→ REQUIRED TASK: Return the lines from the one that contains "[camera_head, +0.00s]" through the one that contains "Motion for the", both included, exactly as written and with nothing added.

◆ ◆ ◆ ◆ ◆

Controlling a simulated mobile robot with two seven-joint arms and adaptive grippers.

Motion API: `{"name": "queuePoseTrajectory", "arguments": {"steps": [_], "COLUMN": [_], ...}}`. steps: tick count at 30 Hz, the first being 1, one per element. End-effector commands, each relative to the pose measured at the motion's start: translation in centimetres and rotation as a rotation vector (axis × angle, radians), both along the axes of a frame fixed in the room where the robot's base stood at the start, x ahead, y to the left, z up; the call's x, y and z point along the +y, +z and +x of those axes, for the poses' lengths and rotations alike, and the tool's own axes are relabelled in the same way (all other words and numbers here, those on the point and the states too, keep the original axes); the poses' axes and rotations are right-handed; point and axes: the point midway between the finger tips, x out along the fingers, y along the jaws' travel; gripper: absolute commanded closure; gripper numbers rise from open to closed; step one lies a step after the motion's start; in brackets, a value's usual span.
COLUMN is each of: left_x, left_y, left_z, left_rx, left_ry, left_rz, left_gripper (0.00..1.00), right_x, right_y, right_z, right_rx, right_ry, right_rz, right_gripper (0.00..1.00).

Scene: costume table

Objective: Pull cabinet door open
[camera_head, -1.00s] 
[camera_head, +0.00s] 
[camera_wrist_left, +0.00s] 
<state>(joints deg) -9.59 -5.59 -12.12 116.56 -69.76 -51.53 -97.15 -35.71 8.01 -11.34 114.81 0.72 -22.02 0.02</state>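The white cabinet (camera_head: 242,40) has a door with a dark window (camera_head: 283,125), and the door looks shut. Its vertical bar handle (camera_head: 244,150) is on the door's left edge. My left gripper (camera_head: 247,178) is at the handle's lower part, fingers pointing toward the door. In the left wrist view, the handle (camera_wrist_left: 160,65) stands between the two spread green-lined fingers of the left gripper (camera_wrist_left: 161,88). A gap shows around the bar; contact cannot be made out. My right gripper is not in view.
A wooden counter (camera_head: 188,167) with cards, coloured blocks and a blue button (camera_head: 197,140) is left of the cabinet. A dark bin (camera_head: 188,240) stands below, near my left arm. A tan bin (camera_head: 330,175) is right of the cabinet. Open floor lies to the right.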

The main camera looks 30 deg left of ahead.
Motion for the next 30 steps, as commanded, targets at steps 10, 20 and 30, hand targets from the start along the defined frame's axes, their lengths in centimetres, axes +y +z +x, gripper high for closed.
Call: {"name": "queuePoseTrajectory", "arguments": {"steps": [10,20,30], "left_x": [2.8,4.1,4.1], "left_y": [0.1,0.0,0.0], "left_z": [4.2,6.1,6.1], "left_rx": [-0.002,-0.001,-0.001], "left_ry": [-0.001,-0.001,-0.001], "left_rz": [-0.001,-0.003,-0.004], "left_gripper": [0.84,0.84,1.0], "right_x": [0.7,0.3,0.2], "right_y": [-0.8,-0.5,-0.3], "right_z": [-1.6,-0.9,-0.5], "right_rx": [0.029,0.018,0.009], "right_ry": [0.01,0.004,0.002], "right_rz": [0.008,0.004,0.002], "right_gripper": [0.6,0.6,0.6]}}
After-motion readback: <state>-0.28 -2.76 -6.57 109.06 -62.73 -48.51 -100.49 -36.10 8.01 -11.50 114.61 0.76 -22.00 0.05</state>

◆ ◆ ◆ ◆ ◆

→ CORRECT OUTPUT:
[camera_head, +0.00s] 
[camera_wrist_left, +0.00s] 
<state>(joints deg) -9.59 -5.59 -12.12 116.56 -69.76 -51.53 -97.15 -35.71 8.01 -11.34 114.81 0.72 -22.02 0.02</state>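The white cabinet (camera_head: 242,40) has a door with a dark window (camera_head: 283,125), and the door looks shut. Its vertical bar handle (camera_head: 244,150) is on the door's left edge. My left gripper (camera_head: 247,178) is at the handle's lower part, fingers pointing toward the door. In the left wrist view, the handle (camera_wrist_left: 160,65) stands between the two spread green-lined fingers of the left gripper (camera_wrist_left: 161,88). A gap shows around the bar; contact cannot be made out. My right gripper is not in view.
A wooden counter (camera_head: 188,167) with cards, coloured blocks and a blue button (camera_head: 197,140) is left of the cabinet. A dark bin (camera_head: 188,240) stands below, near my left arm. A tan bin (camera_head: 330,175) is right of the cabinet. Open floor lies to the right.

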The main camera looks 30 deg left of ahead.
Motion for the next 30 steps, as commanded, targets at steps 10, 20 and 30, hand targets from the start along the defined frame's axes, their lengths in centimetres, axes +y +z +x, gripper high for closed.

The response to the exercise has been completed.